-- Aim --
Reproduce exactly, with no pictures, each line from the opening of the material down through the line containing "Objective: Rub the".

+ + + + + + +

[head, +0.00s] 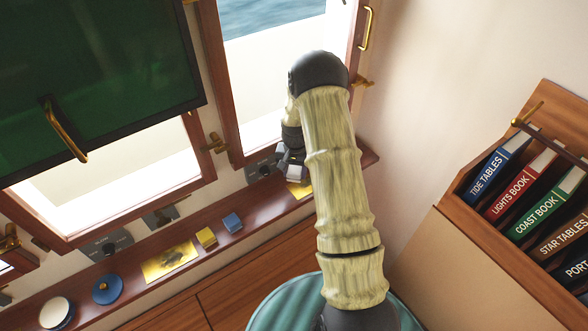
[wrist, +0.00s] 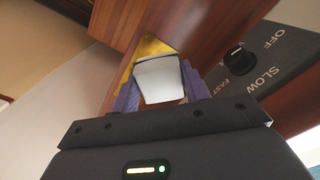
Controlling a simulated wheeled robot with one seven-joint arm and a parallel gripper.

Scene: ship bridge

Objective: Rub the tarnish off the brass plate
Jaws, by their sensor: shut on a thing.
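My gripper (head: 291,160) is at the far right end of the wooden sill in the head view. It is shut on a white block (wrist: 160,80), held between the two purple fingers in the wrist view; the block also shows in the head view (head: 297,171). A yellow brass piece (head: 300,188) lies on the sill just below the block and shows behind it in the wrist view (wrist: 149,48). I cannot tell whether the block touches it. A brass plate (head: 169,262) with dark smudges lies farther left on the sill, apart from my gripper.
A yellow block (head: 206,238) and a blue block (head: 232,222) sit right of the smudged plate. A blue disc (head: 107,289) and a white round thing (head: 55,312) lie left. A knob box (wrist: 245,60) stands beside my gripper. A bookshelf (head: 455,190) is right.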

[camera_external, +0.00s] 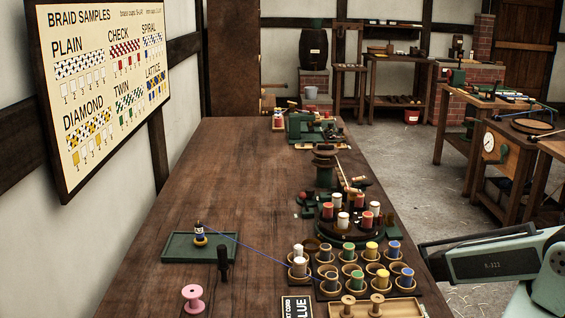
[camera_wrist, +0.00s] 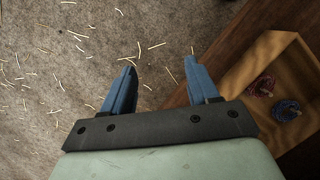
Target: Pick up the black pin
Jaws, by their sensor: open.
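A slim black pin (camera_external: 223,260) stands upright on the near left part of the wooden table, by the right front corner of a green tray. It is not in the wrist view. My gripper (camera_wrist: 160,65) shows in the wrist view, with its two blue fingers apart and nothing between them. It is over the floor beside the table edge, well away from the pin. In the external view my arm enters at the lower right, and the gripper itself is not seen there.
The green tray (camera_external: 172,256) holds a small blue and yellow bobbin, with a blue thread running right to the cups (camera_external: 350,268) of spools. A pink spool (camera_external: 193,297) stands in front of the pin. A wooden box (camera_wrist: 264,68) with red and blue coils is beside my gripper.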

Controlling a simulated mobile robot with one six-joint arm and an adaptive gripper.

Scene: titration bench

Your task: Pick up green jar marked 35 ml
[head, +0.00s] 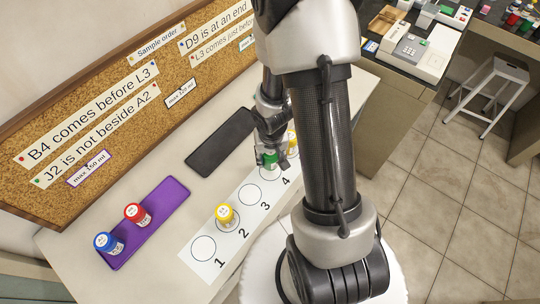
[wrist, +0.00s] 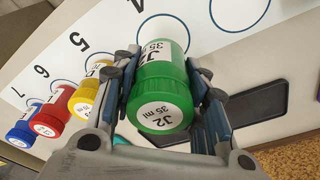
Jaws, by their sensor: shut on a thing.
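The green jar (wrist: 160,85) has a white label reading J2 and 35 ml. In the wrist view it sits between the two fingers of my gripper (wrist: 163,95), which is shut on it. In the head view the green jar (head: 270,160) is small below my gripper (head: 272,140), over the white numbered strip (head: 200,262) near the circle marked 4. Part of it is hidden by the fingers. I cannot tell whether it touches the strip or is slightly raised.
Yellow (wrist: 85,98), red (wrist: 53,117) and blue (wrist: 24,131) jars stand close beside it. A purple tray (head: 165,205) bears red (head: 137,214) and blue (head: 107,242) jars. The black tray (head: 222,142) is empty.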

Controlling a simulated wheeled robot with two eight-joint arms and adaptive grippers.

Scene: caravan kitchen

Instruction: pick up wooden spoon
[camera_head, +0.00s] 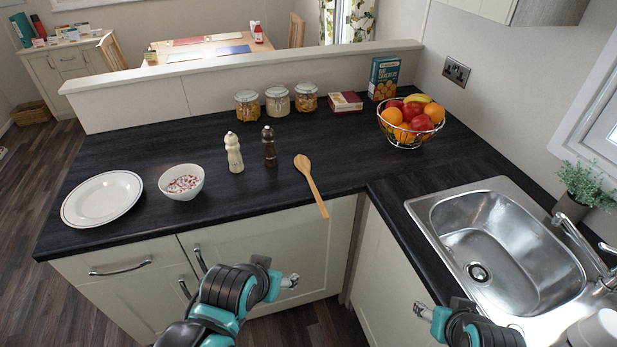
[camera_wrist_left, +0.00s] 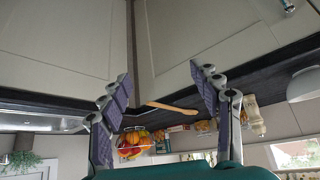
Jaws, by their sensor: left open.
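The wooden spoon (camera_head: 310,184) lies on the dark counter, its bowl end toward the back and its handle end over the front edge. It also shows in the left wrist view (camera_wrist_left: 172,107), between the two fingers in the picture but beyond them. My left gripper (camera_head: 289,281) is in front of the cabinet doors, below and short of the counter edge, apart from the spoon. In the left wrist view my left gripper (camera_wrist_left: 158,88) is open and empty. My right gripper (camera_head: 424,312) is by the sink-side cabinet; its fingers are too small to read.
A white pepper mill (camera_head: 234,152) and a dark mill (camera_head: 269,146) stand left of the spoon. A white bowl (camera_head: 182,182) and a plate (camera_head: 102,198) are farther left. A fruit basket (camera_head: 411,122) stands back right, the sink (camera_head: 510,250) at right. The counter around the spoon is clear.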

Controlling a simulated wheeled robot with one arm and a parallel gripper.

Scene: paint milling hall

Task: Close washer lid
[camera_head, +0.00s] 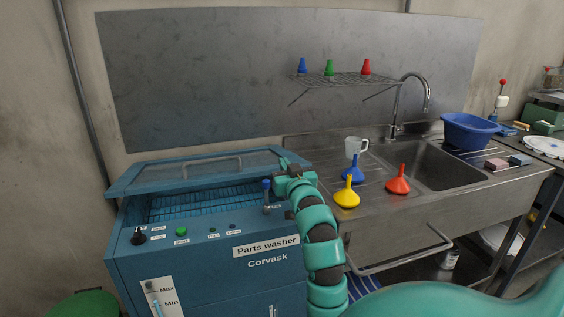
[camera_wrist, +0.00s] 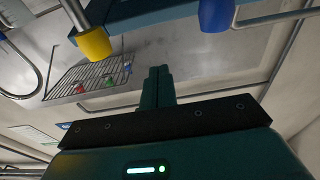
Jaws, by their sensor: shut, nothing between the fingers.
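The blue parts washer (camera_head: 205,250) stands at the left in the head view. Its lid (camera_head: 135,180), a blue frame with a metal bar handle (camera_head: 212,160), stands partly raised at the back. The wire grate (camera_head: 195,203) shows below it through the open front. My gripper (camera_head: 283,165) is at the lid's right end, above the washer's right side. Whether it touches the lid is unclear. In the wrist view, my fingers (camera_wrist: 158,74) are shut with nothing between them. A blue edge (camera_wrist: 150,12) there is possibly the lid.
A blue-tipped lever (camera_head: 267,185) stands close to my gripper. Blue, yellow and red funnels (camera_head: 398,182) and a white mug (camera_head: 355,146) stand on the sink counter to the right. A wire shelf (camera_head: 345,79) with three cones hangs above. A blue basin (camera_head: 468,130) sits farther right.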

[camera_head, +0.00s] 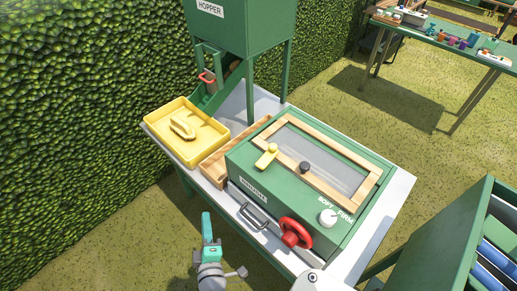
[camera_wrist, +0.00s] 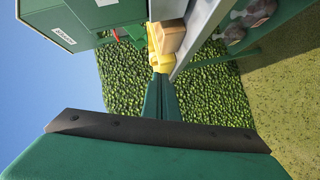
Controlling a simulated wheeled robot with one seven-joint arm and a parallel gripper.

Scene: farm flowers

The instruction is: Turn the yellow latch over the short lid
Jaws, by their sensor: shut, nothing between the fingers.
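The yellow latch (camera_head: 266,157), a flat bar with a round knob at one end, sits on the left part of the wood-framed lid (camera_head: 334,154) of a green box (camera_head: 240,164). The lid has a grey panel and a dark knob (camera_head: 304,167). I cannot tell which part is the short lid. My gripper (camera_head: 207,216) is teal, shut and empty, in front of the table and well apart from the latch. Its closed fingers also show in the wrist view (camera_wrist: 160,78). The latch cannot be made out in the wrist view.
A yellow tray (camera_head: 163,136) and wooden box (camera_head: 213,168) stand left, below the green hopper (camera_head: 240,22). A hedge is behind.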

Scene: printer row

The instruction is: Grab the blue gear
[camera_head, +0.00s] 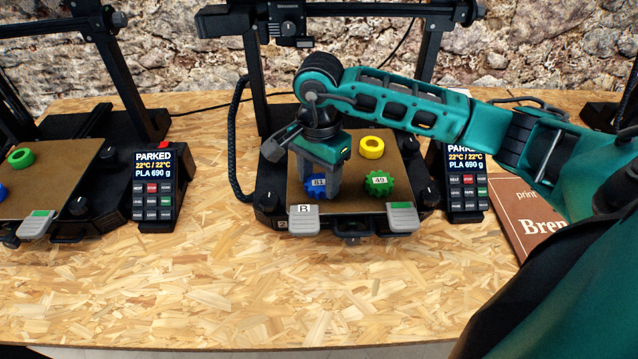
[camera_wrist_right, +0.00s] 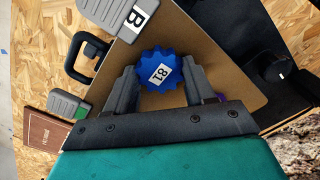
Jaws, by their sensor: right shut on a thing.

+ + + + + + +

-- Full solution --
[head, +0.00s] 
[wrist, +0.00s] 
Controlling a simulated wheeled robot with one seven-joint arm and a parallel gripper.

Scene: ship bridge

Objective: Rub the tarnish off the brass plate

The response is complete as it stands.